Der Hamburger Kaufmann hatte DSR im Juni 1993 gemeinsam mit dem Reeder Nikolaus Schües von der Treuhandanstalt übernommen. Rahes Kompagnon fusionierte die Frachtschiffsparte mit seiner Reederei F. Laeisz und lieferte damit den Auftakt zu mehreren Strategiewechseln, die das Unternehmen für Jahrzehnte zu einer Dauerbaustelle machten, bei der kein Stein auf dem anderen blieb. 1999 löste Schües die Handelsschifffahrt aus dem Unternehmen heraus, seitdem führt Rahe die DSR allein.

Heute ist die DSR ein Tourismus- und Immobilienunternehmen, das Kapitel Schifffahrt ist beendet. Wirtschaftlich hat sich der Kurswechsel ausgezahlt, Rahe hat aus der hochdefizitären DDR-Staatsreederei ein ertragsstarkes Unternehmen mit rund 150 Millionen Euro Jahresumsatz gemacht. Gut zwei Drittel davon entfallen auf die acht Hotels, die 2013 im Jahresschnitt zu gut 65 Prozent ausgelastet waren und einen operativen Gewinn von knapp 21 Millionen Euro erwirtschafteten.

Die Schifffahrt des Ex-VEB lebt derweil unter dem Dach anderer Unternehmen weiter. So hatte DSR-Chef Rahe die Idee, die heutigen Kreuzfahrtschiffe Aida zu bauen und über die Meere zu schicken. Die Marke sowie die schwimmenden Halligalli-Herbergen mit dem charakteristischen Kussmund am Bug gehören heute allerdings nicht mehr zur DSR, sondern zum US-Kreuzfahrtriesen Carnival.

Hilfe vom Konkurrenten

Auch die Dresdner Stollenbäckerei Dr. Quendt sicherte ihr Überleben kürzlich durch den Einstieg eines anderen Unternehmens, des Konkurrenten Lambertz aus Westdeutschland. 2013 war ein Krisenjahr für Dr. Quendt und eine Bewährungsprobe für Gründersohn Matthias, der 2006 die Führung von seinem Vater Hartmut übernommen hatte.

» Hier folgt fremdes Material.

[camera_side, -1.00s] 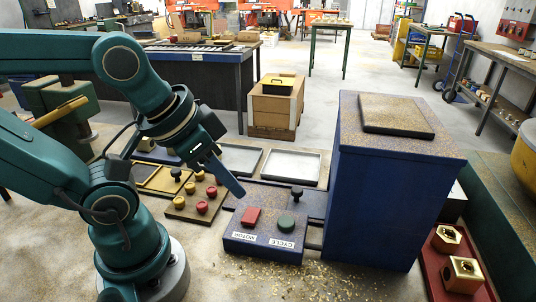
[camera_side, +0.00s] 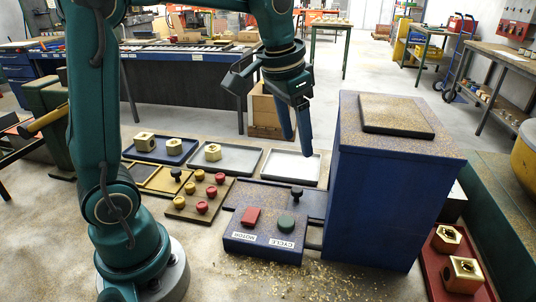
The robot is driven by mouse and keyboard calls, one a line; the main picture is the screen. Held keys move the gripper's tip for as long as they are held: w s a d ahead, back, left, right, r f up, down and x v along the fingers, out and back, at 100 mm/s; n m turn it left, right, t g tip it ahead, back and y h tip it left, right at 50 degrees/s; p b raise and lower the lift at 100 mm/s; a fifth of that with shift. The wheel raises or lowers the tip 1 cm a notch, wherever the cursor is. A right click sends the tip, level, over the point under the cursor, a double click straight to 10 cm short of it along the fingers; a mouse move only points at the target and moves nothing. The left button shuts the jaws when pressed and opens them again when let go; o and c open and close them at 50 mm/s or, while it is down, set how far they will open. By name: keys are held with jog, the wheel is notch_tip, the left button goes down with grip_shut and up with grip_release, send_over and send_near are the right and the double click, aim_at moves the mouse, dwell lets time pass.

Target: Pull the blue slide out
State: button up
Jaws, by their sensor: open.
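The blue slide (camera_side: 268,194) is a flat, speckled blue plate beside the tall blue cabinet (camera_side: 385,195). A black knob (camera_side: 297,192) stands upright near its right end. My gripper (camera_side: 297,146) points down above and behind the knob in the picture, its fingers apart and empty. A clear gap separates the fingertips from the knob. Where the slide meets the cabinet is partly hidden by the control box (camera_side: 262,248), which has a red and a green button and stands in front.
A white tray (camera_side: 293,179) lies behind the slide. A board (camera_side: 179,213) with several red and yellow knobs lies to the left. Other trays hold brass nuts. A red tray (camera_side: 433,280) with brass parts is at the right. Brass chips litter the floor in front.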

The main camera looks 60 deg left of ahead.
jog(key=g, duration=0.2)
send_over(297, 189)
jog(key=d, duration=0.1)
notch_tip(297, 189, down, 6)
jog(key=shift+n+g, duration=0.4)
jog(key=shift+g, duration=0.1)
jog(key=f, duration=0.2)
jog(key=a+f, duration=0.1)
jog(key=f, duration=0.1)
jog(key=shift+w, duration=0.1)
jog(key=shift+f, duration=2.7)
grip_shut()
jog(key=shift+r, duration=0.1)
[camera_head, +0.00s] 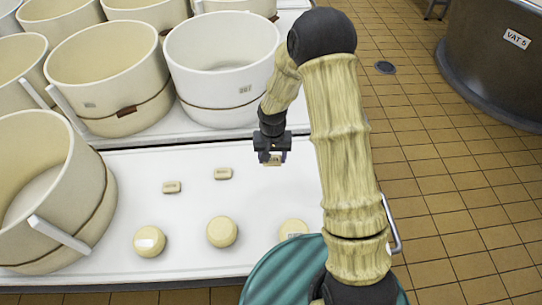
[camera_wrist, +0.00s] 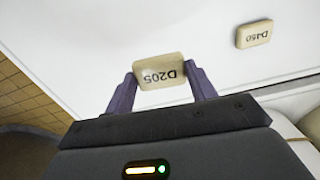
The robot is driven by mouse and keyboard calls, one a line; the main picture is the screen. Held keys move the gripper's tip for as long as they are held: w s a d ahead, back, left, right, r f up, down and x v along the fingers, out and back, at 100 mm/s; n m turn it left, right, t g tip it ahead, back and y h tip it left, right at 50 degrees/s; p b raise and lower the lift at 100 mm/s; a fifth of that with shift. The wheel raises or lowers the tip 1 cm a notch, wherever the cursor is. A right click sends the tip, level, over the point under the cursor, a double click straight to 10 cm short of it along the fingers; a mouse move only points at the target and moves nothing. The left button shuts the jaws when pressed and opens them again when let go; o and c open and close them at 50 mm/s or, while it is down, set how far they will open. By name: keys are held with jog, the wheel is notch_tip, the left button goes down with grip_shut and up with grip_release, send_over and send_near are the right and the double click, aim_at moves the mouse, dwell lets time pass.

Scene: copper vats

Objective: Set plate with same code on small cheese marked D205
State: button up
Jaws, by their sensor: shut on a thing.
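My gripper (camera_head: 272,155) is shut on a small cream plate (camera_head: 272,161) above the right part of the white table. In the wrist view the plate (camera_wrist: 160,71) sits between the two fingers and reads D205, upside down. Three small round cheeses stand along the table's front: a left cheese (camera_head: 149,241), a middle cheese (camera_head: 222,231) and a right cheese (camera_head: 292,228). The left one shows a pale patch and the right one a greyish mark; no code on them is readable. My gripper is behind the right cheese, apart from it.
Two other plates lie on the table, a left one (camera_head: 172,187) and a right one (camera_head: 222,173). The wrist view shows one plate (camera_wrist: 254,33) marked D450. A large cream tub (camera_head: 50,200) stands at the left; several more fill the back. Bare table surrounds the plates.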

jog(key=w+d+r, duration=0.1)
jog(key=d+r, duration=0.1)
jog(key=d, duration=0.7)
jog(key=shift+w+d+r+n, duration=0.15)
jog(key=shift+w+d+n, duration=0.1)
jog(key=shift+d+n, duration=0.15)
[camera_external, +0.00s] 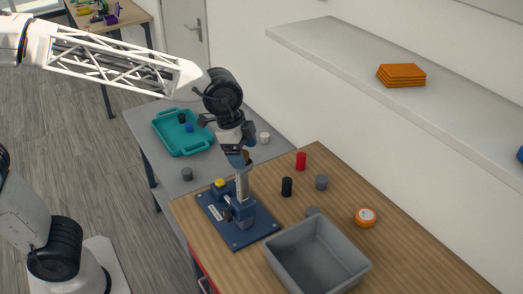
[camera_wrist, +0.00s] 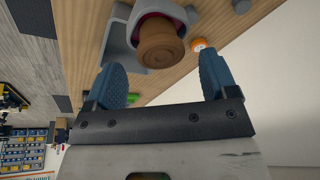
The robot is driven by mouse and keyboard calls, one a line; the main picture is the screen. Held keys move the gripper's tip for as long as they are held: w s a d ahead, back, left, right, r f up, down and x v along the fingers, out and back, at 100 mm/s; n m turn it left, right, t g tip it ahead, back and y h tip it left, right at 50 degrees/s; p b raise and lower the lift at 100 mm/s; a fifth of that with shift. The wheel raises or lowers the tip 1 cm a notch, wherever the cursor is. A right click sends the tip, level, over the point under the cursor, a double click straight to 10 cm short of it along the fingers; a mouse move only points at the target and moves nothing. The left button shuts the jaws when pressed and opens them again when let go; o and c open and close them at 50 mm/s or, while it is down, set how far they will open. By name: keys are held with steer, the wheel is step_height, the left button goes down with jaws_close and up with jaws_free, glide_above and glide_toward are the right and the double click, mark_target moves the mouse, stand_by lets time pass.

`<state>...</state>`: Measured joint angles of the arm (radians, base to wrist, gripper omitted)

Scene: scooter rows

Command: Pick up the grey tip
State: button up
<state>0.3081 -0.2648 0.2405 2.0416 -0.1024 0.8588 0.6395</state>
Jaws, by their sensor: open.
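Several small grey cylinders could be the grey tip; I cannot tell which. One (camera_external: 321,182) stands on the wooden table, one (camera_external: 187,174) on the grey table, and one (camera_external: 312,211) is partly hidden behind the grey bin. My gripper (camera_external: 240,157) is open above the blue stand (camera_external: 240,207), away from these cylinders. In the wrist view, its blue fingertips (camera_wrist: 165,85) are apart, with a brown knob (camera_wrist: 162,45) in a grey holder beyond the gap. Nothing is visibly held.
The grey bin (camera_external: 276,262) stands at the table's front. Red (camera_external: 301,161) and black (camera_external: 287,187) cylinders and an orange tape roll (camera_external: 365,217) are nearby. A teal tray (camera_external: 176,151) with small cylinders is on the grey table. The wooden table's right side is clear.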

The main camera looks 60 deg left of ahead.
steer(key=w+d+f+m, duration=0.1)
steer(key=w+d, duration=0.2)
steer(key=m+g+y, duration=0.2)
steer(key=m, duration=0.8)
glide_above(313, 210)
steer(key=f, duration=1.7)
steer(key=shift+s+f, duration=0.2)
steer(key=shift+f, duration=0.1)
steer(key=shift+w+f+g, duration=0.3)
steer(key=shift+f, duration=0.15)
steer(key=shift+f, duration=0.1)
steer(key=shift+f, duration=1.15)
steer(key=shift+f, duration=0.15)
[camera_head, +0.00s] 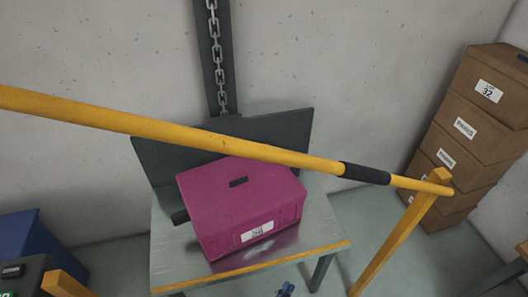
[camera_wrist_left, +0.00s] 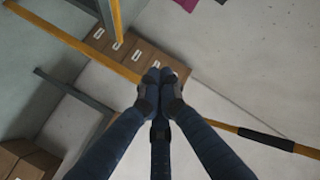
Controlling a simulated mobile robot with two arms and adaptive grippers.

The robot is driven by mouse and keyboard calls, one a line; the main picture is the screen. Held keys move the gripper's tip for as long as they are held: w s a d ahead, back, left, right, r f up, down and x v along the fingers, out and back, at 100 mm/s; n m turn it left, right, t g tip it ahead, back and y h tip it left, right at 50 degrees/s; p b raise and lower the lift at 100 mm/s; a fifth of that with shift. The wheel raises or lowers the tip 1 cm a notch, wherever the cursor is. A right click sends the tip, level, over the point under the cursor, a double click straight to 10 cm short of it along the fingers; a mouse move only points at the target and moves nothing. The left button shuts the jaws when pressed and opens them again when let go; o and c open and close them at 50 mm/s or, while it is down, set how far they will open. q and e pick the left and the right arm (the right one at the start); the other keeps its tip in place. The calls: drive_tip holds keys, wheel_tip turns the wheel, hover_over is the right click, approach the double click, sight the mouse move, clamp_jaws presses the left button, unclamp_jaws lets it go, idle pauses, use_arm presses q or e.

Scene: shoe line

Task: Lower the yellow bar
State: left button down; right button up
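The yellow bar (camera_head: 225,144) runs across the head view from the upper left down to the right, passing in front of the magenta box. A black sleeve (camera_head: 364,173) sits near its right end, which meets the top of a yellow post (camera_head: 405,232). In the left wrist view, the bar (camera_wrist_left: 222,127) with its black sleeve (camera_wrist_left: 266,139) is at the right, apart from the fingertips. My left gripper (camera_head: 286,290) just shows at the bottom of the head view. In the wrist view its fingertips (camera_wrist_left: 158,76) are together with nothing between them. My right gripper is not in view.
The magenta box (camera_head: 240,205) sits on a metal table (camera_head: 290,264) with a dark backboard (camera_head: 283,132). A chain (camera_head: 213,40) hangs behind. Cardboard boxes (camera_head: 465,128) are stacked at the right. A blue container (camera_head: 30,240) stands at the lower left.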

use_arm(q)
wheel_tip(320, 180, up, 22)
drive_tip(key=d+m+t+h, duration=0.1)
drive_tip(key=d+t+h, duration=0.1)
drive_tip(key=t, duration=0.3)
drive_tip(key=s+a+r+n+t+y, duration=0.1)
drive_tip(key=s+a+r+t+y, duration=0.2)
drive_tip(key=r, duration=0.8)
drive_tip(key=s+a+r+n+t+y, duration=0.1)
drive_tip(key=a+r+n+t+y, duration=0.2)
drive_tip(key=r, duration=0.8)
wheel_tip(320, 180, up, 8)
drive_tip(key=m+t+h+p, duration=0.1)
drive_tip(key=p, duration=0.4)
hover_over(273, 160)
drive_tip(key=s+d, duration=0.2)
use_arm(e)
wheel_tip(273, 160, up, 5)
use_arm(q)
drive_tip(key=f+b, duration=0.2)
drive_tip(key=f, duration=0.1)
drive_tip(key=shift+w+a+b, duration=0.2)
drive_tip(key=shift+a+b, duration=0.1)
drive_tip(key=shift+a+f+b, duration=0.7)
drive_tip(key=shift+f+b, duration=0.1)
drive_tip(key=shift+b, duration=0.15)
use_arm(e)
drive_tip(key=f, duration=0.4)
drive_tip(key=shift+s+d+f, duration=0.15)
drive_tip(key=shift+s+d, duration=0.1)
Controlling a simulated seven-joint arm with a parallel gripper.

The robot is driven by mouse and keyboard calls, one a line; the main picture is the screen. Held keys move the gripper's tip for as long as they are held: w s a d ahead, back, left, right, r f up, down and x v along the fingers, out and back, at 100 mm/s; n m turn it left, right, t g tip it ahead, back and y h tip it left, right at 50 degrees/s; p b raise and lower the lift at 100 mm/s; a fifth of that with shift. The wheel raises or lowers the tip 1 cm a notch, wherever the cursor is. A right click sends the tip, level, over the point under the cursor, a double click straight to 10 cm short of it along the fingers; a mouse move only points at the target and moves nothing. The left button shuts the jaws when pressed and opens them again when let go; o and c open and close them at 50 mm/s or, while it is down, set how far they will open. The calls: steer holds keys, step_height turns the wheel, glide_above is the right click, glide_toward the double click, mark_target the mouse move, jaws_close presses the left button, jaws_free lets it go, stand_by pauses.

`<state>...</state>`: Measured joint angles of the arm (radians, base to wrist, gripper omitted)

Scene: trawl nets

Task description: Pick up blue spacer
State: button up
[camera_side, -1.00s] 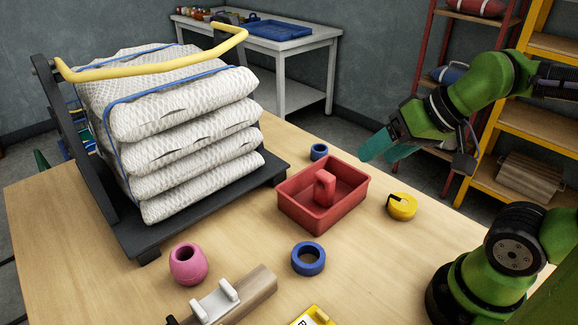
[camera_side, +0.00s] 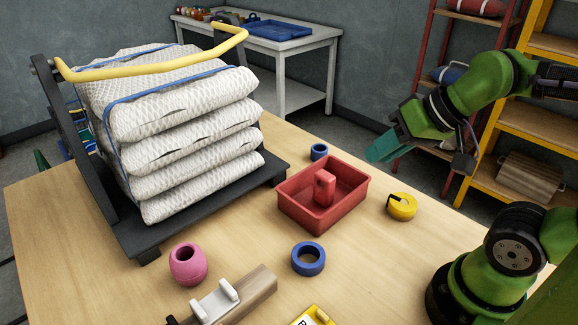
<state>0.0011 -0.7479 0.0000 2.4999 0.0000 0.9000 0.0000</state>
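Two blue rings lie on the wooden table. The larger blue ring (camera_side: 308,271) is at the front middle, and a smaller blue ring (camera_side: 319,153) is behind the red tray. I cannot tell which of them is the blue spacer. My gripper (camera_side: 378,149), with teal fingers, hangs in the air at the right, above and apart from the table things. Its fingers overlap in this view, so the gap between them cannot be made out. No held object shows at them.
A red tray (camera_side: 286,208) with a red handled piece stands mid-table. A yellow disc (camera_side: 402,207) lies right of it, and a pink float (camera_side: 188,265) is at front left. A wooden block with a white fitting (camera_side: 217,301) is at the front. A black rack holds stacked nets (camera_side: 190,120).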

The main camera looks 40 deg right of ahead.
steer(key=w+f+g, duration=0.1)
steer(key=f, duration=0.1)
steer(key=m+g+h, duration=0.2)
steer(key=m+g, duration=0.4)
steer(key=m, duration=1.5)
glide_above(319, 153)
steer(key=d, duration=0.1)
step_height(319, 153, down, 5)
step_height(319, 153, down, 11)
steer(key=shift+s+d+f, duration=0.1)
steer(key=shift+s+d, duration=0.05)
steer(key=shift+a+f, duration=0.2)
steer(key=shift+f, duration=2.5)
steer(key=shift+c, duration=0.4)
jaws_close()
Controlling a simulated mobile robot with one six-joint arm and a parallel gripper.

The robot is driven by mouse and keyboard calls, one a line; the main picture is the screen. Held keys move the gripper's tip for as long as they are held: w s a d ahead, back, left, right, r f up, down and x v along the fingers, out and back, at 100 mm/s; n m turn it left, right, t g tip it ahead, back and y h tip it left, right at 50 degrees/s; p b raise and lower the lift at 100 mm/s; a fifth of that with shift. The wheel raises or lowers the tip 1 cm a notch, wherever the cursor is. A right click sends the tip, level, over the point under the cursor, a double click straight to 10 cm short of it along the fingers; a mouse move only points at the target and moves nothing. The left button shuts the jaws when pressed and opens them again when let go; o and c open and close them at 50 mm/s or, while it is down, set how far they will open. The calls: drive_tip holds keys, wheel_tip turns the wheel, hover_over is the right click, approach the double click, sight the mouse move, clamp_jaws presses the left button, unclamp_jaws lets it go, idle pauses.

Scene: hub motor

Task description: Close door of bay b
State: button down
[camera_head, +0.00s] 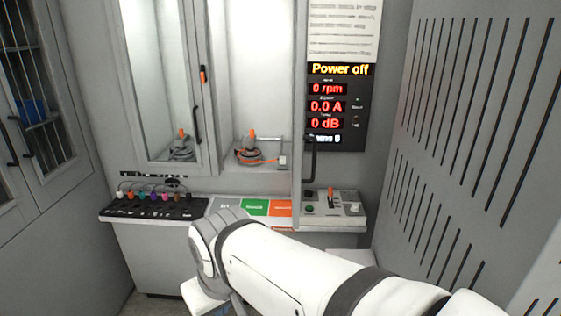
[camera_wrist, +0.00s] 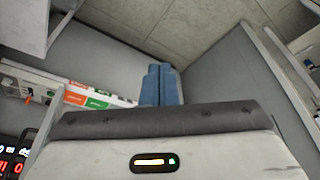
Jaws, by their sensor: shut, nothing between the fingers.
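In the head view, two lit bays stand side by side in a grey cabinet. The left bay is behind a framed glass door (camera_head: 160,75) with a black handle (camera_head: 196,125). The right bay (camera_head: 255,70) is open at the front, and a motor (camera_head: 248,153) with an orange top sits inside. A black handle (camera_head: 311,155) stands at its right edge, beside the display; its door panel is not clearly seen. No bay letters are readable. My gripper (camera_wrist: 160,86) shows in the wrist view as two blue fingers, shut together and empty. My arm hides its tips in the head view.
A display (camera_head: 338,100) reads "Power off", with a switch panel (camera_head: 347,207) below it. A connector shelf (camera_head: 150,209) and coloured labels (camera_head: 255,207) lie below the bays. A slotted grey wall (camera_head: 470,130) bounds the right; a barred cabinet (camera_head: 30,100) stands left.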

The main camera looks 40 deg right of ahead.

Dem Unternehmen war ein wichtiger Kunde abgesprungen. Zudem explodierte der Butterpreis nach der Flutkatastrophe, was die Kosten der wichtigsten Zutat für die Stollen in die Höhe schießen ließ. Die Banken forderten mehr Eigenkapital. Quendt blieb nur, einen Mehrheitsanteil am Unternehmen an den Aachener Backwarenhersteller Lambertz zu verkaufen.

Der Printen-Platzhirsch ist mit 3500 Mitarbeitern und 585 Millionen Euro Jahresumsatz deutlich größer. Doch dank des Anteils an Dr. Quendt ist Lambertz nun in allen drei wichtigen Märkten für traditionelles Weihnachtsgebäck mit Herkunftssiegeln vertreten: Aachener Printen, Nürnberger Lebkuchen und Dresdner Stollen.